We need to consider other approaches for the estimation, e.g. ridge regression.
\[l(\beta) = ||y - X\beta||^2_2 +\lambda ||\beta||^2_2\] which is a convex function (both parts are convex), and
\[\text{minimize}_{\beta} ||y-X\beta||^2_2, \quad \text{ s.t. }||\beta||^2_2 \leq S\]
\[l(\beta) = (y-X\beta)'(y-X\beta)+\lambda \beta'\beta\] \[l'(\beta) = -2X'y + 2X'X\beta + 2\lambda \beta' = 0\] So that \[\hat{\beta}_{rd} = (X'X + \lambda I )^{-1}X'y = \sum_{j=1}^{p} = v_j^{'}\frac{s_j}{s_j+\lambda_j} <y,u_j^{'}>\]
If \(\lambda = 0\), then \(\hat{\beta}_{rd} = \hat{\beta}_{ls}\). And we will have
\[0 \leq \frac{||\hat{\beta}_{rd}||^2_2}{||\hat{\beta}_{ls}||^2_2}\leq 1\] where 0 is corresponding to \(\lambda \rightarrow \infty\), and 1 is corresponding to \(\lambda = 0\).
\[l(\beta) = ||y - X\beta||^2_2 +\lambda ||\beta||_1\] which is a convex function (both parts are convecx), and
\[\text{minimize}_{\beta} ||y-X\beta||^2_2, \quad \text{ s.t. }||\beta||_1 \leq S\]

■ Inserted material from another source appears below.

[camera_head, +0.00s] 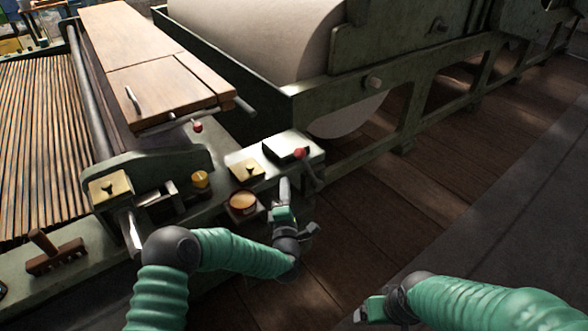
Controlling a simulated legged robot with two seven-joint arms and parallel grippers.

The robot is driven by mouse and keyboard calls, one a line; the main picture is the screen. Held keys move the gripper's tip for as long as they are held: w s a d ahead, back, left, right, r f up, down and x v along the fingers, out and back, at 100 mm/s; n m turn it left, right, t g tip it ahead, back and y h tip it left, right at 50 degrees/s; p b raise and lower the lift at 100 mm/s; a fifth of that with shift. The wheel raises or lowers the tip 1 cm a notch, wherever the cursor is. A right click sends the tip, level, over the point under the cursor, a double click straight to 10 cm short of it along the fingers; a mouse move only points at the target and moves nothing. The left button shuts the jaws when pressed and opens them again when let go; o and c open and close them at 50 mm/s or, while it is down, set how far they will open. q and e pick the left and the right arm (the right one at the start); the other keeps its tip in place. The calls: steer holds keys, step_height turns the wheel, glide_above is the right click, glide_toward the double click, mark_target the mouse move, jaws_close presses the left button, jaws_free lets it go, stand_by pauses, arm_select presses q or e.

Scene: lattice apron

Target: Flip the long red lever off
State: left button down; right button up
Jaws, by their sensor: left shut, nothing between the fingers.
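A red knob (300,153) sits at the right end of the green machine's control ledge, with a dark lever arm running down from it. A second, smaller red knob (197,127) stands farther back, below the wooden boards. I cannot tell for sure which one is the long red lever. My left gripper (284,188) is shut and empty, pointing up just in front of the ledge, below and left of the nearer red knob and apart from it. My right gripper (362,311) is low in the picture, over the floor and away from the machine; its fingers are too dark to read.
The ledge also carries a yellow knob (200,179), a round amber-faced dial (243,202) and a brass plate (246,170). A wooden-handled brush (55,252) lies at the left. A large pale roller (255,40) is behind. The wooden floor (430,190) to the right is clear.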

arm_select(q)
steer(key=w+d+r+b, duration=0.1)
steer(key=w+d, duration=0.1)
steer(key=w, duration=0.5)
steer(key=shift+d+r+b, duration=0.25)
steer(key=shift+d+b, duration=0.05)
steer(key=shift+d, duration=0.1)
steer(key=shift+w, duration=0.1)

\[l(\beta) = \frac{1}{2n}||y-X\beta||^2_2 +\lambda ||\beta||_1\]
\[\propto \frac{1}{n}\sum y'x_j\beta_j + \frac{1}{2}\sum_{j=1}^{p}\beta_j^2 +\sum_{j = 1}^p|\beta_j|\lambda\]

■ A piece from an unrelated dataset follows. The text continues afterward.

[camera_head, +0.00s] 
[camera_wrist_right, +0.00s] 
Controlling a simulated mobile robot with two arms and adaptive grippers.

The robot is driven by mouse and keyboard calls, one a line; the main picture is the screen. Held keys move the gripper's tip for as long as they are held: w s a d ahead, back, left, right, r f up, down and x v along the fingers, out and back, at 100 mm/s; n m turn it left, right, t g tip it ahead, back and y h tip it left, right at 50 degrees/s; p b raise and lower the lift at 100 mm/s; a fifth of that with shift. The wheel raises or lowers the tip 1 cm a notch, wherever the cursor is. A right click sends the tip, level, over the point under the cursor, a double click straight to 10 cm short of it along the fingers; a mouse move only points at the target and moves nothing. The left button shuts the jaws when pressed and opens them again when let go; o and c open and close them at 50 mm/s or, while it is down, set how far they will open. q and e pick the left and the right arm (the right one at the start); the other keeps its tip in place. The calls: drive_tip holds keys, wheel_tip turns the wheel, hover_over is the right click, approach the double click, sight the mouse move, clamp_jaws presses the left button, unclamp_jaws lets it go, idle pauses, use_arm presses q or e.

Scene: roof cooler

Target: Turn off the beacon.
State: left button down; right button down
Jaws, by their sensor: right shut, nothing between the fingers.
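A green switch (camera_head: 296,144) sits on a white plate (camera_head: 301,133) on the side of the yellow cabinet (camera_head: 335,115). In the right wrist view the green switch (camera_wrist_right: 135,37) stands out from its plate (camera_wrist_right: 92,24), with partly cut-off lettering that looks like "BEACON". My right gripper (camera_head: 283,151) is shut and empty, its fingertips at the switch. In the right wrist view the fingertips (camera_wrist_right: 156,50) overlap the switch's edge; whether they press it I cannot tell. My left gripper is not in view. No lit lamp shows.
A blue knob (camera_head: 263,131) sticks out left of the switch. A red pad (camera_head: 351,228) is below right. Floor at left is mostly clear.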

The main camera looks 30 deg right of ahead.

The problem becomes \[\text{min} l(\beta) = \text{min}_{\beta}\{ \frac{1}{2}\beta^2 -\alpha \beta + \lambda |\beta|\}\]
with \(\alpha = \frac{y'x_j}{n}\) which has the solution using the soft threshold operator
\[\beta^{*} = \text{sign}(\alpha)(|\alpha|-\lambda)_+ = S_{\lambda}(\alpha)\]
We can use the coordinate descent solution (which converges to global optimal)

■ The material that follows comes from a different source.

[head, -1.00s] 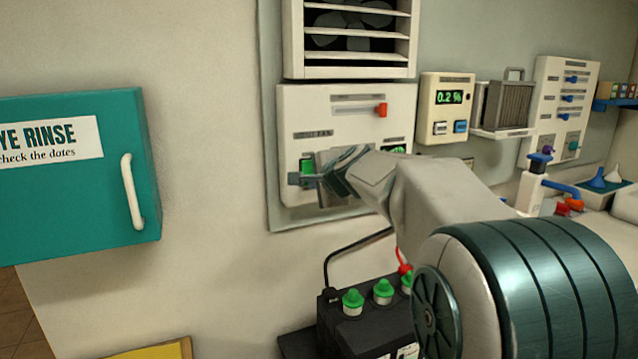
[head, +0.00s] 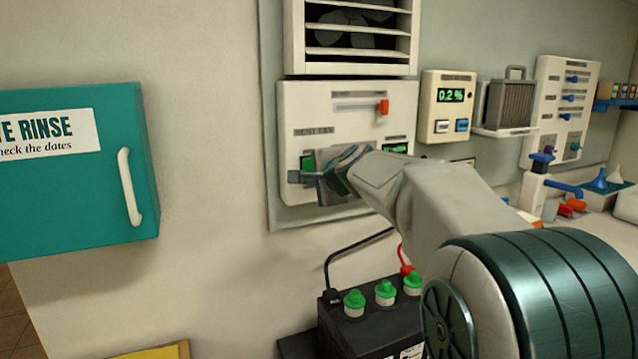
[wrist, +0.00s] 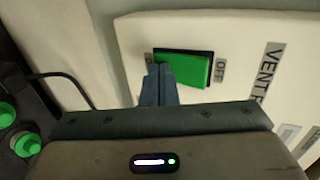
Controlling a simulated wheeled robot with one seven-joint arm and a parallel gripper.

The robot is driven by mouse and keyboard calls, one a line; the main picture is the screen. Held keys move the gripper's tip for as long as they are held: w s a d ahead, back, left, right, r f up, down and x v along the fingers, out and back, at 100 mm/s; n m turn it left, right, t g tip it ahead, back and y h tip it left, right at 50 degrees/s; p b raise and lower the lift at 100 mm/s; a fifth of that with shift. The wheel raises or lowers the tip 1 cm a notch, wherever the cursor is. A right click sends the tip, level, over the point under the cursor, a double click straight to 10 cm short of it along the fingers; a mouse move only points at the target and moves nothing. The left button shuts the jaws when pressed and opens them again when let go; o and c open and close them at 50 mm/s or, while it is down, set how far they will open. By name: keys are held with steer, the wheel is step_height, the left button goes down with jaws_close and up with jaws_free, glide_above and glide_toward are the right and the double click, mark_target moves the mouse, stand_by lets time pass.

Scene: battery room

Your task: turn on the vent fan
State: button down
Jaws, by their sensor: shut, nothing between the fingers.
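The vent fan panel (head: 350,100) is a cream box on the wall below the louvred fan (head: 350,38). Its green rocker switch (head: 307,163) shows just past my gripper (head: 296,177). In the wrist view the green rocker (wrist: 185,68) sits in a dark frame, with an OFF label (wrist: 220,70) at its right end. My shut, empty gripper (wrist: 157,72) has its fingertips at the rocker's left end, opposite OFF. They look very close to it or touching. The label at that end is mostly hidden. The rocker's OFF end looks raised.
A teal eye-rinse cabinet (head: 70,200) stands out at left. A black battery with green caps (head: 354,298) is below. A meter (head: 447,107) hangs to the right.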

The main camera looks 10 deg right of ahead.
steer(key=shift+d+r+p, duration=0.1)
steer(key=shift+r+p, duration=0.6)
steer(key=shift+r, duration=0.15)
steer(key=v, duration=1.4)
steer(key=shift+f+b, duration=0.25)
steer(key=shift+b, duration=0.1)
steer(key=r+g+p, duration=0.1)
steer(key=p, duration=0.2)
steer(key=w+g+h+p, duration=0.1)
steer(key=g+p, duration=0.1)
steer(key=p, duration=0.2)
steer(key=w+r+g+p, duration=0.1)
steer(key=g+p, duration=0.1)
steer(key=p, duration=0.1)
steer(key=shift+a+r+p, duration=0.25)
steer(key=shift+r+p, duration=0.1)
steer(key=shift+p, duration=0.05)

\[\beta_j^{*} = S_\lambda (\frac{r_j^{'} x_j}{n})\] where \(r_{ij} = y_i - \sum_{k\neq j }x_{ik}\beta_k\).
\(f(\lambda): \mathbb{R}^p \rightarrow \mathbb{R}\) is convex if \(\forall x,y\in \mathbb{R}^p\), and \(\forall s \in [0,1]\), we have \[f(sx + (1-s)y) \leq sf(x) + (1-s)f(y)\] Or, the region within the function is also a convex set. (Remeber it as a cup with minimum).
\[f(x)\text{ is convex } \iff f(y)\geq f(x)+\nabla f(x)^T (y-x) \quad \forall x,y\in\mathbb{R}^p\]
\[\text{min}_x f(x)\] s..t \[g_j(x)\leq 0 \quad j = 1,\dots, m\] \[h_k(x) = 0 \quad k = 1,\dots, l\]
which can be formulated as the Lagrangian problem
\[L(x,\lambda,v) = f(x)+\sum_{j = 1}^{m}\lambda_j g_j(x)+\sum_{k=1}^{l}v_kh_k(x)\]
Suppose for the previous Lagrangian problem, there is a function \(g:\mathbb{R}^m \times \mathbb{R}^l \rightarrow \mathbb{R}\) Property 1. \(-g(\lambda, v)\) is convex
Property 2. If we define \(f^{*} = \text{inf}_{\text{feasible } x}f(x)\), then \(\forall \lambda \geq 0\) and \(\forall v\), \(g(\lambda, v)\leq f^{*}\).
Now all assume \(f\), \(g\), \(h\) are all differentiable and convex, then if \(x^{*}\) and \((\lambda^*, v^*)\) are primal and optimal, we have the following conditions
\(\nabla f(x^*)+\sum_{k}\lambda_j^*\nabla g_j(x^*)+\sum_k v_k^* \nabla h_k(x^*) =0\)
\(x^*\) is feasible, i.e. \(g_j(x^*)\leq 0\) and \(h_k(x^*)=0\)
\(\lambda_j \geq 0\)
\(\sum_j \lambda_j^* g_j(x^*) = 0\), then \(\forall j\), either \(\lambda_j^* = 0\) or \(g_j = 0\).